Invisible children: in South Africa, and here at home

Bishop Mark Beckwith of Newark attended the recent consultation in Durban, South Africa on issues of justice and sexuality. It inspired a reflection recently published on his blog that included this passage:

I was in a group that recently visited one of the townships. Even though South Africa has had an open democracy since 1994, the townships still exist, because the punishing economy has not enabled many people to leave. The townships are not easy to find. Our driver, a South African who had lived in the Cape Town area for eight years, had never been to one before. There were 1.2 million people crammed into shanties or block houses that were no bigger than a one-car garage. There were kids everywhere. They didn’t seem to be starving, but it was clear they were poor. They played in the alleys and streets, avoiding the garbage and fetid pools of water. Many were parentless, having been rendered orphans by the raging epidemic of HIV/AIDS.

For many Americans my age, we associated poor starving kids in Africa with vegetables, which we were admonished to eat by our parents so as not to deny food to children on the other side of the world who didn’t have any. I never quite figured out how the logic worked, but the challenge was enough to get us to finish eating carrots or beets – and also insured that we wouldn’t in fact need to see kids who were in desperate need.

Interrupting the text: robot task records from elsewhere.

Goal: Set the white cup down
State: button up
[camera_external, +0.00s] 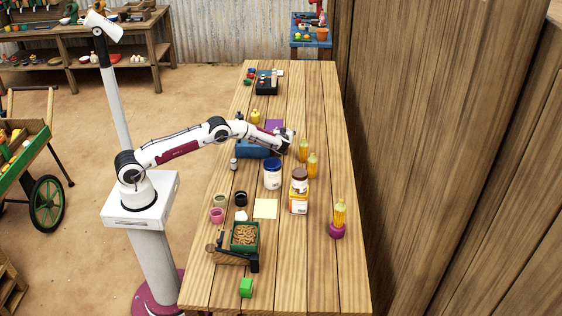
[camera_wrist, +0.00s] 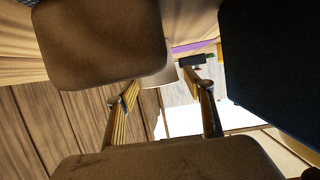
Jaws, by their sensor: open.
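A small white object (camera_external: 241,215), which may be the white cup, sits on the table beside the pink cup (camera_external: 217,215) and just below the black cup (camera_external: 240,198); it is too small to be sure. My gripper (camera_external: 286,142) is well above and right of it in the external view, at the right end of the blue box (camera_external: 255,150). Its jaws are open. In the wrist view a pale rounded surface (camera_wrist: 160,77) shows beyond the large brown finger parts; I cannot tell whether it is a cup or whether it touches my gripper.
A white jar with a blue lid (camera_external: 272,174) and a brown-lidded jar (camera_external: 299,182) stand in front of my gripper. Yellow bottles (camera_external: 312,165) stand to its right. The table's front right (camera_external: 310,275) is clear.

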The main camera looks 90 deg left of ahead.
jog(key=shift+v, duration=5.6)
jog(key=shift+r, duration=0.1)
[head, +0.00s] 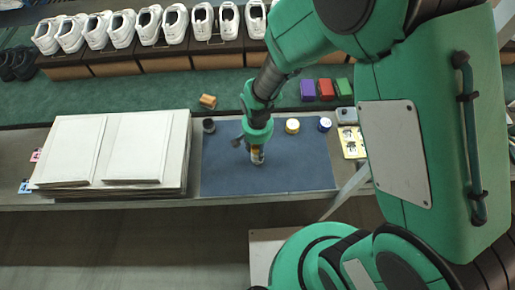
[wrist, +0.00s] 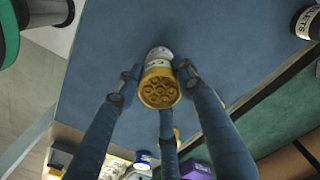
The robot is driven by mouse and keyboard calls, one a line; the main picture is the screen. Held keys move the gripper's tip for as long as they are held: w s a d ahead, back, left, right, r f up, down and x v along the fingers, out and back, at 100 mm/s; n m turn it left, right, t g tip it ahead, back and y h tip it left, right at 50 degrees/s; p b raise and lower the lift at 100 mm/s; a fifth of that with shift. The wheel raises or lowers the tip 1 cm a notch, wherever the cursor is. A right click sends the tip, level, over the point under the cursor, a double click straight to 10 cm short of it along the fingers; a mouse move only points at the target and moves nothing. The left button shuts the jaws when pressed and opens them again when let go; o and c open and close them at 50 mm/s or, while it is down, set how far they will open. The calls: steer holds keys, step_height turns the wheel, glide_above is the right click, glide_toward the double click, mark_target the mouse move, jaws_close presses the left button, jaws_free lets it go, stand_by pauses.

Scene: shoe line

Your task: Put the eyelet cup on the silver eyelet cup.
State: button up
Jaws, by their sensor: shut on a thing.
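My gripper (head: 256,150) is over the front middle of the blue mat. Its fingers, seen in the wrist view (wrist: 158,85), are shut around a cup (wrist: 160,88) with a white label and a gold end showing round eyelet shapes. I cannot tell whether this cup touches the mat. A dark cup (head: 208,126) stands at the mat's back left corner; in the wrist view it (wrist: 306,22) shows a white label ending in "LETS". A yellow-topped cup (head: 292,126) and a blue-and-white cup (head: 324,125) stand at the back right. I cannot tell which is silver.
The blue mat (head: 225,180) has bare room around my gripper. White panels (head: 110,150) are stacked to its left. A yellow card (head: 352,142) lies to its right. Purple, red and green blocks (head: 326,89) and a row of white shoes (head: 174,24) are beyond the table.

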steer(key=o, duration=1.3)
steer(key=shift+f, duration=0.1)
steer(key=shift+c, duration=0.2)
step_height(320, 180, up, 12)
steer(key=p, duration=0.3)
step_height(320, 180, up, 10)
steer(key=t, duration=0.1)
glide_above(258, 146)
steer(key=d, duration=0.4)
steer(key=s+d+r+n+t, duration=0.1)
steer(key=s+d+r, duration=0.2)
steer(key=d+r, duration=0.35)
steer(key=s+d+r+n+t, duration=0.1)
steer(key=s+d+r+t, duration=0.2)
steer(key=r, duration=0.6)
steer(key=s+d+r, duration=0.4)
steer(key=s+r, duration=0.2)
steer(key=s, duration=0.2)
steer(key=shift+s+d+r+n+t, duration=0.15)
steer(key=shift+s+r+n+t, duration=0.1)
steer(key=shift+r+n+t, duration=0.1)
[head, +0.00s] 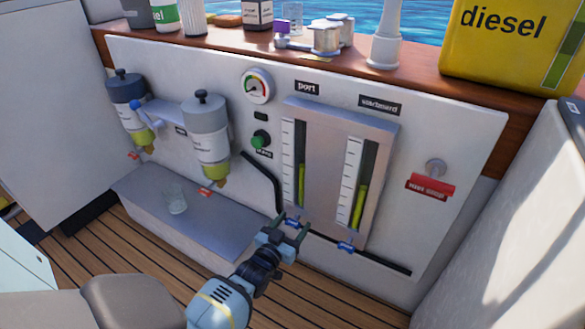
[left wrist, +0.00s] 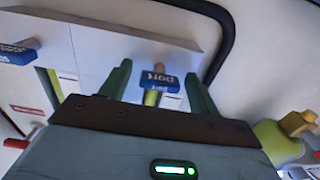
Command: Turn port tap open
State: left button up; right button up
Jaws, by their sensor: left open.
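The port tap (head: 291,221) is a small blue handle on the black pipe below the port sight gauge. In the left wrist view the blue port tap (left wrist: 159,80) carries white lettering and shows between my two fingers. My left gripper (head: 290,227) is open, with one finger on each side of the tap. No grip on it is visible, and I cannot tell whether the fingers touch it. My right gripper is in neither view.
The starboard tap (head: 346,246) is a similar blue handle to the right on the same pipe. Two sight gauges stand above. A red handle (head: 430,186) is at the right, filter bowls (head: 207,138) at the left, and a glass (head: 177,199) on the grey ledge (head: 222,222).

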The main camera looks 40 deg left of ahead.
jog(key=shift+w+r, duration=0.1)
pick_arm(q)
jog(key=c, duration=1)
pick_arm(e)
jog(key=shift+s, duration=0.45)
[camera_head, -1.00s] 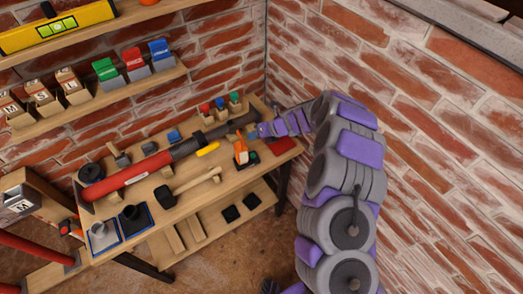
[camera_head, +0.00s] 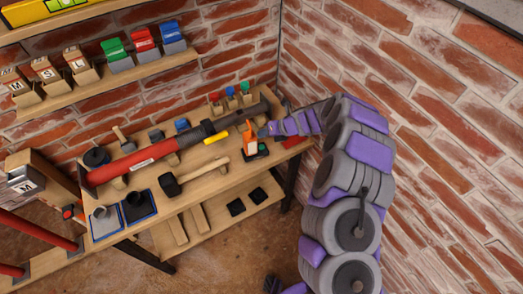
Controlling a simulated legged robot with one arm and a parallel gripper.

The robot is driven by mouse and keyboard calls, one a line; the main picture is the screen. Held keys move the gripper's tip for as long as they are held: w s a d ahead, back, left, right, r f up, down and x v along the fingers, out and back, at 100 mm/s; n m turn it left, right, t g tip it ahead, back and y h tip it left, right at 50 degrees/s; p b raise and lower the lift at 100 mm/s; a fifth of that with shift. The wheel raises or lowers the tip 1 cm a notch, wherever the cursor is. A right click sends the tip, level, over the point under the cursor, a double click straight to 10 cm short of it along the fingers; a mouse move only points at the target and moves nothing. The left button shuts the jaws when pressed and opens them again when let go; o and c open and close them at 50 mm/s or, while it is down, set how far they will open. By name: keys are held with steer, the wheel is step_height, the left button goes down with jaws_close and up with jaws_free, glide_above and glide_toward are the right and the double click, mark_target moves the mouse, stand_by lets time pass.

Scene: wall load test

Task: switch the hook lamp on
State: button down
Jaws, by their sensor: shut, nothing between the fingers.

Today we don’t have to go to Africa to find poor children. Fully one quarter of American kids live in poverty. And they are not easily seen – even in Newark, whose downtown landscape is dominated by the Prudential Center and the New Jersey Performing Arts Center. I don’t know if kids are starving, but they certainly are hungry. The number of kids receiving free lunch in New Jersey rose 24% in the last five years. More children are eligible for free breakfast – and the money is there to provide breakfast, but many towns and school systems haven’t set up the feeding programs yet. Maybe they just don’t want to know that the need is there. Maybe they don’t want to see these hungry kids.